--- begin ---

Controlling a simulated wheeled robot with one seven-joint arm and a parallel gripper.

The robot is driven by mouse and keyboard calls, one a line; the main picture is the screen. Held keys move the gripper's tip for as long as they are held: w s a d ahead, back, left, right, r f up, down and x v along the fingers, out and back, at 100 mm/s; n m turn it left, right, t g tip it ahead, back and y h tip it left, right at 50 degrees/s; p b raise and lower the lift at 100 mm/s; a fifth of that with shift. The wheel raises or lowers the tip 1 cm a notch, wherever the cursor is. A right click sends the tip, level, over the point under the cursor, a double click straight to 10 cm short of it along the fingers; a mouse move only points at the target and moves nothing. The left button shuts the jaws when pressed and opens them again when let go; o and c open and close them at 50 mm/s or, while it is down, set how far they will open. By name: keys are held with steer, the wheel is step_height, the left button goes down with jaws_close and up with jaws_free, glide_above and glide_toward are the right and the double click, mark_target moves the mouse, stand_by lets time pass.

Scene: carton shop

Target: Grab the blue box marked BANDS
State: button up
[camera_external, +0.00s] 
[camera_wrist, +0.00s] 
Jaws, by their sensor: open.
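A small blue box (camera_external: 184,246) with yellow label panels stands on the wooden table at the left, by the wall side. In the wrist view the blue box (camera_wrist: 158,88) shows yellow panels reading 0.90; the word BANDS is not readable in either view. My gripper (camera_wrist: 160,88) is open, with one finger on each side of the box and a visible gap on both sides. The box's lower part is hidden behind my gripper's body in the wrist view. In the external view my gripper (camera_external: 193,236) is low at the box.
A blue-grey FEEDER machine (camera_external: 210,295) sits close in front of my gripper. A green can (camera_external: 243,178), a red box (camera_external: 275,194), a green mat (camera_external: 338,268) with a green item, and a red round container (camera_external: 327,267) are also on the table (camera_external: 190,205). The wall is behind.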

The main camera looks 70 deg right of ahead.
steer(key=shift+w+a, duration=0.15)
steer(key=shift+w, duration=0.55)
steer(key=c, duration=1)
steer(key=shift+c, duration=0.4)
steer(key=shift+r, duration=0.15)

--- end ---

**GIVEN REQUEST**
Retype the listing above in full, with no alterations.

**EXERCISE RESPONSE**
Controlling a simulated wheeled robot with one seven-joint arm and a parallel gripper.

The robot is driven by mouse and keyboard calls, one a line; the main picture is the screen. Held keys move the gripper's tip for as long as they are held: w s a d ahead, back, left, right, r f up, down and x v along the fingers, out and back, at 100 mm/s; n m turn it left, right, t g tip it ahead, back and y h tip it left, right at 50 degrees/s; p b raise and lower the lift at 100 mm/s; a fifth of that with shift. The wheel raises or lowers the tip 1 cm a notch, wherever the cursor is. A right click sends the tip, level, over the point under the cursor, a double click straight to 10 cm short of it along the fingers; a mouse move only points at the target and moves nothing. The left button shuts the jaws when pressed and opens them again when let go; o and c open and close them at 50 mm/s or, while it is down, set how far they will open. By name: keys are held with steer, the wheel is step_height, the left button goes down with jaws_close and up with jaws_free, glide_above and glide_toward are the right and the double click, mark_target moves the mouse, stand_by lets time pass.

Scene: carton shop

Target: Grab the blue box marked BANDS
State: button up
[camera_external, +0.00s] 
[camera_wrist, +0.00s] 
Jaws, by their sensor: open.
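A small blue box (camera_external: 184,246) with yellow label panels stands on the wooden table at the left, by the wall side. In the wrist view the blue box (camera_wrist: 158,88) shows yellow panels reading 0.90; the word BANDS is not readable in either view. My gripper (camera_wrist: 160,88) is open, with one finger on each side of the box and a visible gap on both sides. The box's lower part is hidden behind my gripper's body in the wrist view. In the external view my gripper (camera_external: 193,236) is low at the box.
A blue-grey FEEDER machine (camera_external: 210,295) sits close in front of my gripper. A green can (camera_external: 243,178), a red box (camera_external: 275,194), a green mat (camera_external: 338,268) with a green item, and a red round container (camera_external: 327,267) are also on the table (camera_external: 190,205). The wall is behind.

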The main camera looks 70 deg right of ahead.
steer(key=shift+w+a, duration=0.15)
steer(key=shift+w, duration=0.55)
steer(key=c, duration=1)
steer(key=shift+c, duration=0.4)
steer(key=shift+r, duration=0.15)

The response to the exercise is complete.